■ GIVEN REQUEST ■
The required output consists solely of the lines from the one containing "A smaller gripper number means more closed" down to the one containing "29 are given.", both included, each quoted exactly.

..............................

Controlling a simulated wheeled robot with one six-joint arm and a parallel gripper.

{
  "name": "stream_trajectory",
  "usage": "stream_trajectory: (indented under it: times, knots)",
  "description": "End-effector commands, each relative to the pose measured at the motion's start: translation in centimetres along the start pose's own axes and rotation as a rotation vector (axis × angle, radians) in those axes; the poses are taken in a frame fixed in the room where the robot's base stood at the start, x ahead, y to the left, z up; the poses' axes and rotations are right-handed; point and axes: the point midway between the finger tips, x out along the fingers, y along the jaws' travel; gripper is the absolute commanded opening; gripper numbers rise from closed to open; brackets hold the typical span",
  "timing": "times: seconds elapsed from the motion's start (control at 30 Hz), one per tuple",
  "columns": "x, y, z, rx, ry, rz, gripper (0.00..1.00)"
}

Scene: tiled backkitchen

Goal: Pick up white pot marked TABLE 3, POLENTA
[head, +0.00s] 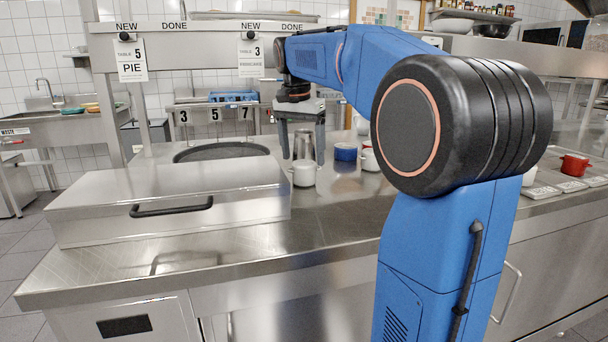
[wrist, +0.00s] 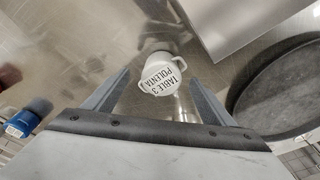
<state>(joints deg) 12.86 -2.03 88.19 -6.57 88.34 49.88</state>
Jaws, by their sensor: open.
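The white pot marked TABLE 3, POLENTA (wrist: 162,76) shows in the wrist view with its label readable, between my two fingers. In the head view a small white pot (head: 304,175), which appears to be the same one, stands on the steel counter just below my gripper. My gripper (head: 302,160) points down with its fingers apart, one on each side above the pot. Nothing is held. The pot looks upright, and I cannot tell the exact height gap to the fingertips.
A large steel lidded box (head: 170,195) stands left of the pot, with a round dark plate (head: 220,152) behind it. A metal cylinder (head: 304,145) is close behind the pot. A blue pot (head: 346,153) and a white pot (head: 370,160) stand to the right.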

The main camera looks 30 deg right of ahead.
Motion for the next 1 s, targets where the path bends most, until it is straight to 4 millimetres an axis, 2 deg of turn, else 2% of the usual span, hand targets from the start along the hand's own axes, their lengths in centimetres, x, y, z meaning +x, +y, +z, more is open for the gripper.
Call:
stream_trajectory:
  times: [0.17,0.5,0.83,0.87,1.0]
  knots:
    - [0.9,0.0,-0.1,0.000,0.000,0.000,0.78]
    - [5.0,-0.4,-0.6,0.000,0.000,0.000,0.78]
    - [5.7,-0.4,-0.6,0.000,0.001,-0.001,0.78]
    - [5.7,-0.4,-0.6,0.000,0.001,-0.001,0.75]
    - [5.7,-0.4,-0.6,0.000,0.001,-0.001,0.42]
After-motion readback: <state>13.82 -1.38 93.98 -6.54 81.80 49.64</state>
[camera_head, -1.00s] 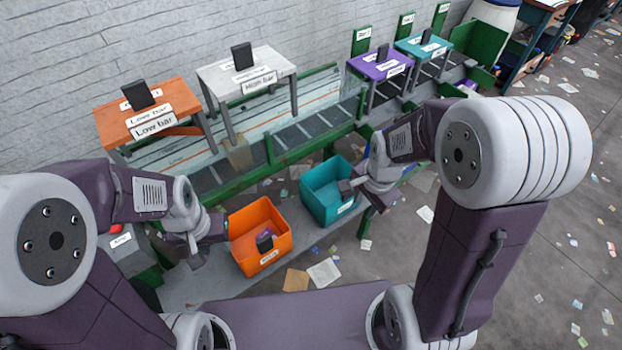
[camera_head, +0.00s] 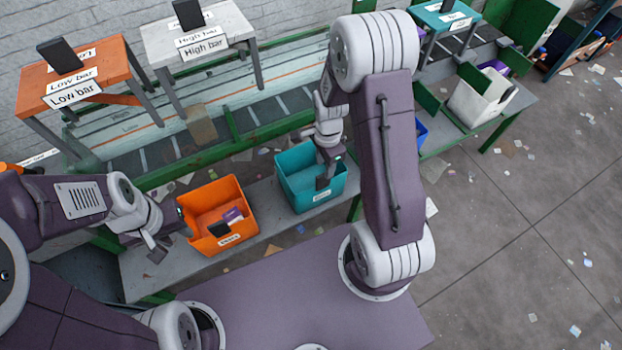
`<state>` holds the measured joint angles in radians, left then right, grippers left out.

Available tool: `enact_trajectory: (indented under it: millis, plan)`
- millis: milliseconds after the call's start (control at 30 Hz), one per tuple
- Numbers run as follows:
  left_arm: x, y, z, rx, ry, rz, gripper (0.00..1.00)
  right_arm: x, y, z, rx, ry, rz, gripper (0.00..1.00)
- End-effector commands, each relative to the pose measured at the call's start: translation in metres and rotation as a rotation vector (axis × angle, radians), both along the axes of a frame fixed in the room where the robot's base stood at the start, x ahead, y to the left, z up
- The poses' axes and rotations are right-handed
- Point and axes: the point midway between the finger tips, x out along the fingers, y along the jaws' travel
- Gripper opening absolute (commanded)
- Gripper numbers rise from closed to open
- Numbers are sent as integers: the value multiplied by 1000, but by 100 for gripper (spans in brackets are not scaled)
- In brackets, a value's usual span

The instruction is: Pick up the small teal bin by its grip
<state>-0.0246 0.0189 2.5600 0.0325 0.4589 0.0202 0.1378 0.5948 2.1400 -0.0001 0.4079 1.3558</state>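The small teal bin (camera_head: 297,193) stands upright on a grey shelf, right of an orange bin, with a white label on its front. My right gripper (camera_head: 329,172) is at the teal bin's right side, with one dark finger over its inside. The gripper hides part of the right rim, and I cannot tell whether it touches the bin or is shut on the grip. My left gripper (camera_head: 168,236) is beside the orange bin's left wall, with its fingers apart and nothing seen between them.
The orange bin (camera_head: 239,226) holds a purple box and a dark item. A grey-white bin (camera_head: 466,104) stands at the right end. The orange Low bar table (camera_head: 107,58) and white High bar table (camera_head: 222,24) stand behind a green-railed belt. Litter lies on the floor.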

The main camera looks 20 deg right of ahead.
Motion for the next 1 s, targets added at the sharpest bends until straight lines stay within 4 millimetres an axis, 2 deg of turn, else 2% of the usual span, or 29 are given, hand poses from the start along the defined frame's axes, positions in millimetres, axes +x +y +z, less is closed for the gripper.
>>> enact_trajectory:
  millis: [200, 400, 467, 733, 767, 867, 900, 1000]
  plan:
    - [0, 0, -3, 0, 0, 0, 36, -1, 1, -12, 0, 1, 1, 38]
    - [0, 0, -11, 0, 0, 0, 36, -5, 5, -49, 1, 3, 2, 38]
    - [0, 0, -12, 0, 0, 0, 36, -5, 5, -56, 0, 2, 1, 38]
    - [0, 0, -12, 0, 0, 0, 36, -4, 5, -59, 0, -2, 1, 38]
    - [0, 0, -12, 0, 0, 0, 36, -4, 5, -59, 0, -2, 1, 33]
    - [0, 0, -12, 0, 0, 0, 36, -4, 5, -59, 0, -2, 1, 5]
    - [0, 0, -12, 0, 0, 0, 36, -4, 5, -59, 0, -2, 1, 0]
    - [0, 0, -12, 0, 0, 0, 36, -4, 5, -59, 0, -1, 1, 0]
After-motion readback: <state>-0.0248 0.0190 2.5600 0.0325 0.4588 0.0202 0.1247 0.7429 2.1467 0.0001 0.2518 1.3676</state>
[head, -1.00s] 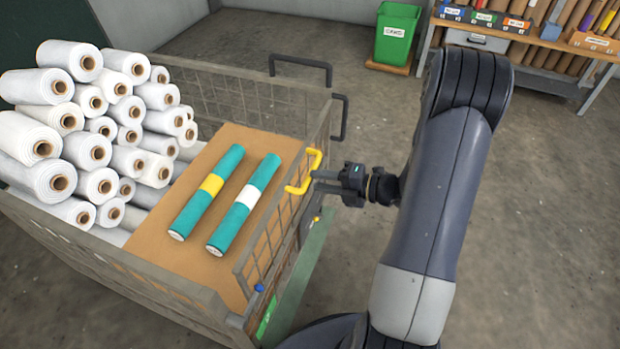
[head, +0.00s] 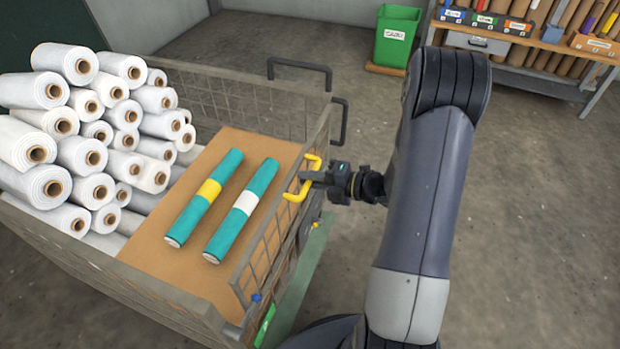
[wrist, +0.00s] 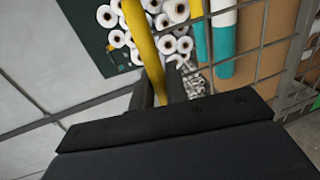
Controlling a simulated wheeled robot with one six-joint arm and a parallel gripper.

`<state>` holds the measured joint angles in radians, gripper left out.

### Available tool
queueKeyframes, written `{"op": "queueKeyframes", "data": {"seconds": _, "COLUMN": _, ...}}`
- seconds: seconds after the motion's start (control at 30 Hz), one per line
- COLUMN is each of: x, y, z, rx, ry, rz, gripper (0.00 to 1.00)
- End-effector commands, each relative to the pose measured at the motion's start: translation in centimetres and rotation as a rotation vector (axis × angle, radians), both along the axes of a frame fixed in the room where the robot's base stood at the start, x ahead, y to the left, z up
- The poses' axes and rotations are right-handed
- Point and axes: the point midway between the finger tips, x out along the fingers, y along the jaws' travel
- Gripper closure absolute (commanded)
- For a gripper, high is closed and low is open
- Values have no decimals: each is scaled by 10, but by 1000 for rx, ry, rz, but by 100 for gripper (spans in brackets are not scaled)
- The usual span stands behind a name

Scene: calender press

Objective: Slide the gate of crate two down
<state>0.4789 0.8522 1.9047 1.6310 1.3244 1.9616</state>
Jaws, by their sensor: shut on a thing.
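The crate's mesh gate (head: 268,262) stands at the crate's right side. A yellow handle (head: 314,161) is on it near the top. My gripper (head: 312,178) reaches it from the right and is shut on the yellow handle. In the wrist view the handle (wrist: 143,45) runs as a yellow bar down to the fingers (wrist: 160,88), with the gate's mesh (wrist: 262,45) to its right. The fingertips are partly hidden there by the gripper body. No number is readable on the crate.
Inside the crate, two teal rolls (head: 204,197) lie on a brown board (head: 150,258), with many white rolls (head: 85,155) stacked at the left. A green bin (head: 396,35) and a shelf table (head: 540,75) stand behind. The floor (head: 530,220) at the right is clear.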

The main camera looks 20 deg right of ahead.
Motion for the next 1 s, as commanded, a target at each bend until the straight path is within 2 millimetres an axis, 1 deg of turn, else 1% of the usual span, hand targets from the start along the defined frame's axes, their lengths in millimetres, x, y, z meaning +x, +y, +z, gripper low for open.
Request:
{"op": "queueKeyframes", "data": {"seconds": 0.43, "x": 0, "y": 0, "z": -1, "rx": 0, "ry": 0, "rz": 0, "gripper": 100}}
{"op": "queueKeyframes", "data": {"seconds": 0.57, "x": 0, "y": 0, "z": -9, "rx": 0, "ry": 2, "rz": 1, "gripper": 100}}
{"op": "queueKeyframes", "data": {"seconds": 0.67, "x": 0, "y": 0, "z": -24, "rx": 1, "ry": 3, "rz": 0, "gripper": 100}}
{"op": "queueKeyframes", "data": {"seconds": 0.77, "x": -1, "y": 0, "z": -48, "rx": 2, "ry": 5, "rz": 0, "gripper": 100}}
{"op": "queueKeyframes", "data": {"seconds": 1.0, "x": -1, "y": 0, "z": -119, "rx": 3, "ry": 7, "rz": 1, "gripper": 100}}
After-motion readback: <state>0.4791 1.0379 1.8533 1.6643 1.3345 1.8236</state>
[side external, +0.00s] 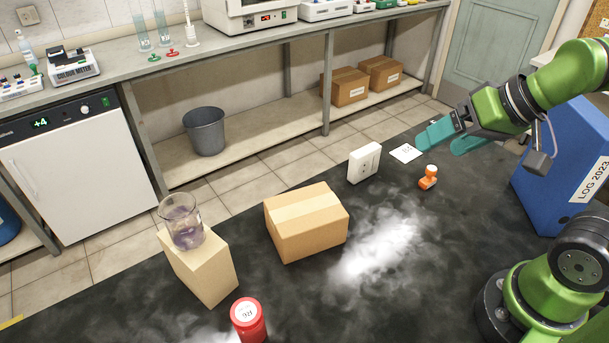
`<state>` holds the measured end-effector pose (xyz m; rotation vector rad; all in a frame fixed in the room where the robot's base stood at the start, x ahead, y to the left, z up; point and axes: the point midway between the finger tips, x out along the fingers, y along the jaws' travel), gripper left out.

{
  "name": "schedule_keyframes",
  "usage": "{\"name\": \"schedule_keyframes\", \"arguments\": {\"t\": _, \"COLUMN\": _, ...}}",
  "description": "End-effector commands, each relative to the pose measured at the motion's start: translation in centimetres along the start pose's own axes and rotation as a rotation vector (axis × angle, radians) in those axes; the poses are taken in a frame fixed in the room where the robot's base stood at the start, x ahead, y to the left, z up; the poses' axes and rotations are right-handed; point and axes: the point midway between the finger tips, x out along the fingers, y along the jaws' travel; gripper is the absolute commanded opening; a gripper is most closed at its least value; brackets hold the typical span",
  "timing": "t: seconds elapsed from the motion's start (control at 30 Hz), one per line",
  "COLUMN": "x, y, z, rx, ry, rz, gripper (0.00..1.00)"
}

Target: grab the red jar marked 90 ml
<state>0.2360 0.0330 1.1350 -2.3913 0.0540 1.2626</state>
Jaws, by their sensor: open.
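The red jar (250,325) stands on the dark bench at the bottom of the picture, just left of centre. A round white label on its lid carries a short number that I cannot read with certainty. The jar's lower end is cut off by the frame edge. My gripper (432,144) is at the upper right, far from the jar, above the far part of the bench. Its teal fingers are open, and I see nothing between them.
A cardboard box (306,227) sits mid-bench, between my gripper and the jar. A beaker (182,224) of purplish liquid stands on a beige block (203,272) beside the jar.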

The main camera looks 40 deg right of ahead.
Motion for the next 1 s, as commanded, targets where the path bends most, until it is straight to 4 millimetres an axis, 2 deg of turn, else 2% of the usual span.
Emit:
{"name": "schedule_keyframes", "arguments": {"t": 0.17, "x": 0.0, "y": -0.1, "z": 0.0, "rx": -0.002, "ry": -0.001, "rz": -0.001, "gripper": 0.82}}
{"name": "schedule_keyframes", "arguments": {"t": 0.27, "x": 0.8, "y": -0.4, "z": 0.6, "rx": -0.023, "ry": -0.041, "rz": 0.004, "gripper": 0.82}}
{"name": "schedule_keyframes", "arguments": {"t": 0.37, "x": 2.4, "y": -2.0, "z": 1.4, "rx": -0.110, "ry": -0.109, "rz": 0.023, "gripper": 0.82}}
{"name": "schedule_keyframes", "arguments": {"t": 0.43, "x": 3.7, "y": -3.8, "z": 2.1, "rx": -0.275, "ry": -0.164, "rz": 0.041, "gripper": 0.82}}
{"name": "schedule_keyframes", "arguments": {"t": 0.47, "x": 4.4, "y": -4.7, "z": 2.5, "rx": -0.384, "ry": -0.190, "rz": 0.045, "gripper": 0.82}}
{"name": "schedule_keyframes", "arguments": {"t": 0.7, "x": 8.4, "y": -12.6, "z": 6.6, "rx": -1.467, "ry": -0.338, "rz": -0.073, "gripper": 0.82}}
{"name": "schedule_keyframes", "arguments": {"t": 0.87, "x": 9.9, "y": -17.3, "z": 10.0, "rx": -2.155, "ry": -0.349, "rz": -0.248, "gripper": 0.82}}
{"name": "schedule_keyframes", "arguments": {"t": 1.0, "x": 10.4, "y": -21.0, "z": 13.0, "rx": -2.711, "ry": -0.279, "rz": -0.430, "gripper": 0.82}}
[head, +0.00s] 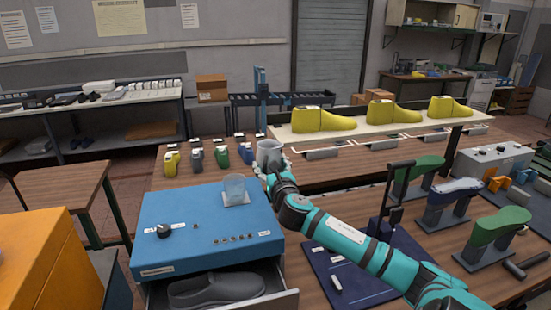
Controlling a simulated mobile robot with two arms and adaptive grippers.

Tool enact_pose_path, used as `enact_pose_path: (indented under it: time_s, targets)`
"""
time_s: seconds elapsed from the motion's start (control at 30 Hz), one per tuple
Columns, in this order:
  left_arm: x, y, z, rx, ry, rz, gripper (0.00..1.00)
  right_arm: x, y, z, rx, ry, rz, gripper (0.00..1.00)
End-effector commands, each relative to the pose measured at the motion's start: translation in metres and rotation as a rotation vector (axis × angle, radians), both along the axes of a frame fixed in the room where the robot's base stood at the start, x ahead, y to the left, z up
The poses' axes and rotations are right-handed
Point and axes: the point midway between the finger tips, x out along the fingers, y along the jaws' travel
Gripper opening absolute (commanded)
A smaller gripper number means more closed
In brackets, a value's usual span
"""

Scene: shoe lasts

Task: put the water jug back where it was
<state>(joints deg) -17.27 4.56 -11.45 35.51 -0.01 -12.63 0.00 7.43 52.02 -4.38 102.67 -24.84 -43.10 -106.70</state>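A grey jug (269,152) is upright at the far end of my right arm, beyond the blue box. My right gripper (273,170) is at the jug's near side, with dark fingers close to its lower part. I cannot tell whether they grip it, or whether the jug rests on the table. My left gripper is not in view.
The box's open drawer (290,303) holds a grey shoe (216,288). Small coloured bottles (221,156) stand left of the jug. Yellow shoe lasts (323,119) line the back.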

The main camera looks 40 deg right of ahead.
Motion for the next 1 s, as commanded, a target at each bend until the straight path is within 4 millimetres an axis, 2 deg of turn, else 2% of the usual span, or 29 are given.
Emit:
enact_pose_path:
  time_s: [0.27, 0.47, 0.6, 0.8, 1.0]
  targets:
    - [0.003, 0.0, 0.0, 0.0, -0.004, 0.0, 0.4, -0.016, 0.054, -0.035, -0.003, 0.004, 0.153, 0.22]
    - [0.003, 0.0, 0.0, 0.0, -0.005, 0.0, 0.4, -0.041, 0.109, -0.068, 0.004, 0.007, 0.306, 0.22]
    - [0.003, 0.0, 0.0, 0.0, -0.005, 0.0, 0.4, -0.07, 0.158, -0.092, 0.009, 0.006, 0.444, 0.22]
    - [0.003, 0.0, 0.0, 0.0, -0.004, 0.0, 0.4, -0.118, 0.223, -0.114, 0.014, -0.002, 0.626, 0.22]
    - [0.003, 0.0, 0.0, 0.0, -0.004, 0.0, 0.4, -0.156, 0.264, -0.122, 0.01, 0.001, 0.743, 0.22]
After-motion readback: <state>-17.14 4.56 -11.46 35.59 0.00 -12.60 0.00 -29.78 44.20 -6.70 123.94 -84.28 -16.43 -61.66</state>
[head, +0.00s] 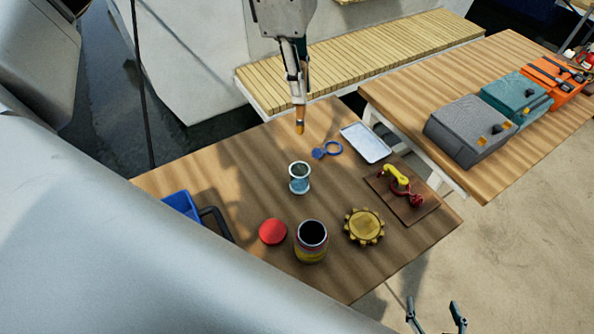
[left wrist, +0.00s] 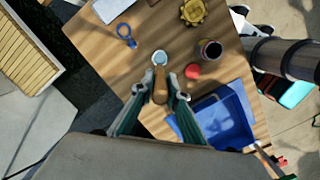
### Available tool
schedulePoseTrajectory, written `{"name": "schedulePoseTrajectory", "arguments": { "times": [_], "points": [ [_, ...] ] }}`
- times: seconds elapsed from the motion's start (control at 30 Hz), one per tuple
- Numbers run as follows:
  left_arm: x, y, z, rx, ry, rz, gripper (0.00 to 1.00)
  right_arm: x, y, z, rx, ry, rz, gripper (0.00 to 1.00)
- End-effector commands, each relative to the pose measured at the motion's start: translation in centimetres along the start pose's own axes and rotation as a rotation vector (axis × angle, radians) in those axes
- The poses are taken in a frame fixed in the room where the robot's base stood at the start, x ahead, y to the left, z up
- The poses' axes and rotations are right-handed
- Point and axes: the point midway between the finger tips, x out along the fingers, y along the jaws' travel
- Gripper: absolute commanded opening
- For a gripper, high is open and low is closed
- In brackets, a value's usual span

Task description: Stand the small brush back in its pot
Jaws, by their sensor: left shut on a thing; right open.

..............................

■ SOLUTION TO THIS EXERCISE ■
A smaller gripper number means more closed
In brackets, a value's usual span
"""

Scene: shoe lasts

Task: put the water jug back where it was
<state>(joints deg) -17.27 4.56 -11.45 35.51 -0.01 -12.63 0.00 7.43 52.02 -4.38 102.67 -24.84 -43.10 -106.70</state>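A grey jug (269,152) is upright at the far end of my right arm, beyond the blue box. My right gripper (273,170) is at the jug's near side, with dark fingers close to its lower part. I cannot tell whether they grip it, or whether the jug rests on the table. My left gripper is not in view.
The box's open drawer (290,303) holds a grey shoe (216,288). Small coloured bottles (221,156) stand left of the jug. Yellow shoe lasts (323,119) line the back.

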The main camera looks 40 deg right of ahead.
Motion for the next 1 s, as commanded, a target at each bend until the straight path is within 4 millimetres an axis, 2 deg of turn, else 2% of the usual span, or 29 are given.

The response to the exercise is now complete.